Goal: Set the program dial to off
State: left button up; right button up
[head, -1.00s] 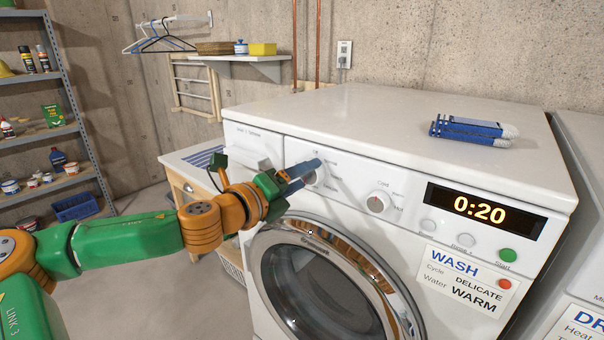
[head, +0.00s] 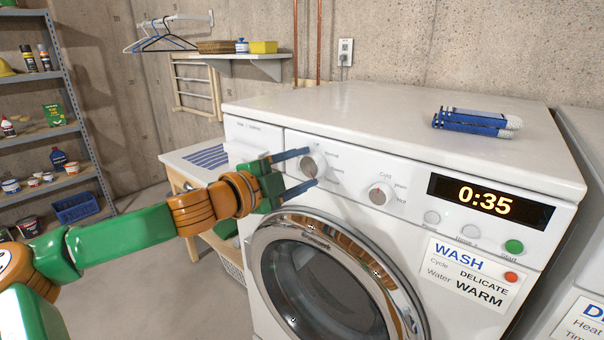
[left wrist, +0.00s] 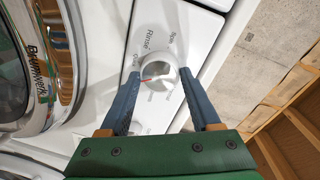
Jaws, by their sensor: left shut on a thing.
---*---
§ What you should do: Transcribe the material exactly, and leave out whatever pictures it holds.

§ Exercise solution:
Goal: Set the program dial to off
State: left button up; right button up
[head, -1.00s] 
[head, +0.00s] 
[left wrist, +0.00s] 
Jaws, by their sensor: left shut on a thing.

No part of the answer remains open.